Static linkage: internal security, federalism (Centre-State relations).
7. Energy efficiency in homes: the RETV standard
GS area: Environment, Economy (energy)
India erects over 300,000 housing units a year and the residential sector
accounts for 33 per cent of the country's electricity consumption. The Bureau
of Energy Efficiency has developed a metric to address this.
Key facts:
- RETV (Residential Envelope Transmittance Value): measures the rate of heat
transfer through a building's walls, roof, and windows. Lower values mean less
heat enters the home and less energy is needed to cool it.
- India Cooling Action Plan projects an eightfold surge in cooling demand
between 2017 and 2037.
- Autoclaved Aerated Concrete (AAC) blocks have the lowest RETV among
common building materials and are the most thermally efficient option.

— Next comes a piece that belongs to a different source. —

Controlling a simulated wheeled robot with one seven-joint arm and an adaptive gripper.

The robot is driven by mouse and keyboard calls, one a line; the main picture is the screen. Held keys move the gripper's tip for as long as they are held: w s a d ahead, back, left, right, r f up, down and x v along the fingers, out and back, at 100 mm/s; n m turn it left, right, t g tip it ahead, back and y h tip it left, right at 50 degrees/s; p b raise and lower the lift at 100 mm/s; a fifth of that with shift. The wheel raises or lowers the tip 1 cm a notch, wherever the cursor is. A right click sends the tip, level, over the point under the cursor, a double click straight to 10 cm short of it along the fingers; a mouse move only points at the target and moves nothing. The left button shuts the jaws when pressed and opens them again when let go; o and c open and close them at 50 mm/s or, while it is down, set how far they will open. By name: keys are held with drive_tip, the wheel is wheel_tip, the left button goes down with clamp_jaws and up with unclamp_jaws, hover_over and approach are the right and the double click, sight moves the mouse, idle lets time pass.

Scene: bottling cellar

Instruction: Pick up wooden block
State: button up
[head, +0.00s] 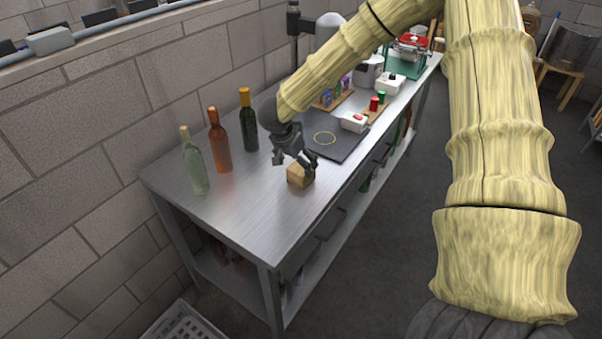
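The wooden block (298,177) is a small tan cube on the bare metal top of the workbench (240,215), near its front edge. My gripper (294,166) is just above and behind the block, pointing down, with its fingers spread apart. One finger is by the block's upper right side and the other is off to its upper left. I cannot tell whether a finger touches the block. The block appears to rest on the bench.
Three bottles, pale green (194,165), orange-brown (220,143) and dark green (248,122), stand left of my gripper along the wall. A dark mat (345,148) with a yellow ring lies behind it. The bench's near end is clear.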

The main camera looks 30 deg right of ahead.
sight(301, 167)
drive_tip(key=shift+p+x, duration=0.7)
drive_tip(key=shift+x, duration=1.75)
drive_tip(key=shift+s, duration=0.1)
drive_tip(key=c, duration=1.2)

- Fly ash blocks also improve insulation and reduce embodied energy.
- Red bricks have the highest resource depletion and the longest construction
time but remain dominant in informal construction.
- Eco-Niwas Samhita is the energy conservation code for residential buildings,
notified by BEE.
- The building sector contributes about 21 per cent of global greenhouse gas
emissions and 34 per cent of global energy demand, per the UNEP Global Status
Report for Buildings and Construction 2024.
Static linkage: climate change, energy conservation, urban policy.
8. Briefly noted
- 1MYAC: The One Million Youth Actions Challenge targets youth aged 10 to 30
and aims to mobilise one million actions for sustainability. It is a Swiss Agency
for Development and UN CC:Learn initiative. The four target SDGs are clean water,
responsible consumption, climate action, and life on land.
- Butterfly cicada discovered in Meghalaya: A new species of the genus
Becquartina was recorded in India for the first time. The genus had previously
been found only in China, Thailand, and Vietnam.
- AI and interest rates: The International Monetary Fund flagged that the
demand for capital spending on AI data centres, semiconductor fabrication, and
energy infrastructure could sustain higher real interest rates globally.